-- BEGIN --

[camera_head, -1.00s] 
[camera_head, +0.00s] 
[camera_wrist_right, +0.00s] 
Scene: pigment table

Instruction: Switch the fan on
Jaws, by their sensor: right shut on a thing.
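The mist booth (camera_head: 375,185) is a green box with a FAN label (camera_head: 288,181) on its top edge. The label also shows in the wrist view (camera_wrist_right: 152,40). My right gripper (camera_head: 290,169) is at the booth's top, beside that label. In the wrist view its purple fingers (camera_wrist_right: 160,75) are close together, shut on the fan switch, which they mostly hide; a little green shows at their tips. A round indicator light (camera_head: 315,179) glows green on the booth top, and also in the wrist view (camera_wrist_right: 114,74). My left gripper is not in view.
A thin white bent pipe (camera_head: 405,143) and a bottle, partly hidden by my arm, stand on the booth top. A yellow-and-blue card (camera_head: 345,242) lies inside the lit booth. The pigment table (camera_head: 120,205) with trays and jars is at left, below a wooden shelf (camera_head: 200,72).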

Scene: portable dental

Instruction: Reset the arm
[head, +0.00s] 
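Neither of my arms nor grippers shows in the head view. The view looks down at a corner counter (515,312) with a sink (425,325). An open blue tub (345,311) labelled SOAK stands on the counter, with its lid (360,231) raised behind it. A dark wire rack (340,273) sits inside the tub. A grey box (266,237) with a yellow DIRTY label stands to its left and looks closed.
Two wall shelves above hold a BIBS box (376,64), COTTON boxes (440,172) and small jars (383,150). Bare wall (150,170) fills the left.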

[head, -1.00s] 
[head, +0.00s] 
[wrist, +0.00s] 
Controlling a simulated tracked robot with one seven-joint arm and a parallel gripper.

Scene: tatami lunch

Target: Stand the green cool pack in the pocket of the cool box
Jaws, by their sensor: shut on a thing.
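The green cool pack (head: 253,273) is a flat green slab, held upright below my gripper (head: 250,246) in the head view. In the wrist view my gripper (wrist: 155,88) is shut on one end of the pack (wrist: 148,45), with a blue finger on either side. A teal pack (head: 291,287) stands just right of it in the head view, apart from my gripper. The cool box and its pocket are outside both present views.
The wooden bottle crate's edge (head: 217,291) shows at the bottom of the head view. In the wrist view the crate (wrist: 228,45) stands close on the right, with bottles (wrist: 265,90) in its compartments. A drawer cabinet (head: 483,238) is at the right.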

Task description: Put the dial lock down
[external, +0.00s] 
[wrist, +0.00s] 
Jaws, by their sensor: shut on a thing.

-- END --

REQUIRED WORK
Retype all the records, matching them exactly.

EXERCISE ANSWER
[camera_head, -1.00s] 
[camera_head, +0.00s] 
[camera_wrist_right, +0.00s] 
Scene: pigment table

Instruction: Switch the fan on
Jaws, by their sensor: right shut on a thing.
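The mist booth (camera_head: 375,185) is a green box with a FAN label (camera_head: 288,181) on its top edge. The label also shows in the wrist view (camera_wrist_right: 152,40). My right gripper (camera_head: 290,169) is at the booth's top, beside that label. In the wrist view its purple fingers (camera_wrist_right: 160,75) are close together, shut on the fan switch, which they mostly hide; a little green shows at their tips. A round indicator light (camera_head: 315,179) glows green on the booth top, and also in the wrist view (camera_wrist_right: 114,74). My left gripper is not in view.
A thin white bent pipe (camera_head: 405,143) and a bottle, partly hidden by my arm, stand on the booth top. A yellow-and-blue card (camera_head: 345,242) lies inside the lit booth. The pigment table (camera_head: 120,205) with trays and jars is at left, below a wooden shelf (camera_head: 200,72).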

Scene: portable dental

Instruction: Reset the arm
[head, +0.00s] 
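Neither of my arms nor grippers shows in the head view. The view looks down at a corner counter (515,312) with a sink (425,325). An open blue tub (345,311) labelled SOAK stands on the counter, with its lid (360,231) raised behind it. A dark wire rack (340,273) sits inside the tub. A grey box (266,237) with a yellow DIRTY label stands to its left and looks closed.
Two wall shelves above hold a BIBS box (376,64), COTTON boxes (440,172) and small jars (383,150). Bare wall (150,170) fills the left.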

[head, -1.00s] 
[head, +0.00s] 
[wrist, +0.00s] 
Controlling a simulated tracked robot with one seven-joint arm and a parallel gripper.

Scene: tatami lunch

Target: Stand the green cool pack in the pocket of the cool box
Jaws, by their sensor: shut on a thing.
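The green cool pack (head: 253,273) is a flat green slab, held upright below my gripper (head: 250,246) in the head view. In the wrist view my gripper (wrist: 155,88) is shut on one end of the pack (wrist: 148,45), with a blue finger on either side. A teal pack (head: 291,287) stands just right of it in the head view, apart from my gripper. The cool box and its pocket are outside both present views.
The wooden bottle crate's edge (head: 217,291) shows at the bottom of the head view. In the wrist view the crate (wrist: 228,45) stands close on the right, with bottles (wrist: 265,90) in its compartments. A drawer cabinet (head: 483,238) is at the right.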

Task description: Put the dial lock down
[external, +0.00s] 
[wrist, +0.00s] 
Jaws, by their sensor: shut on a thing.

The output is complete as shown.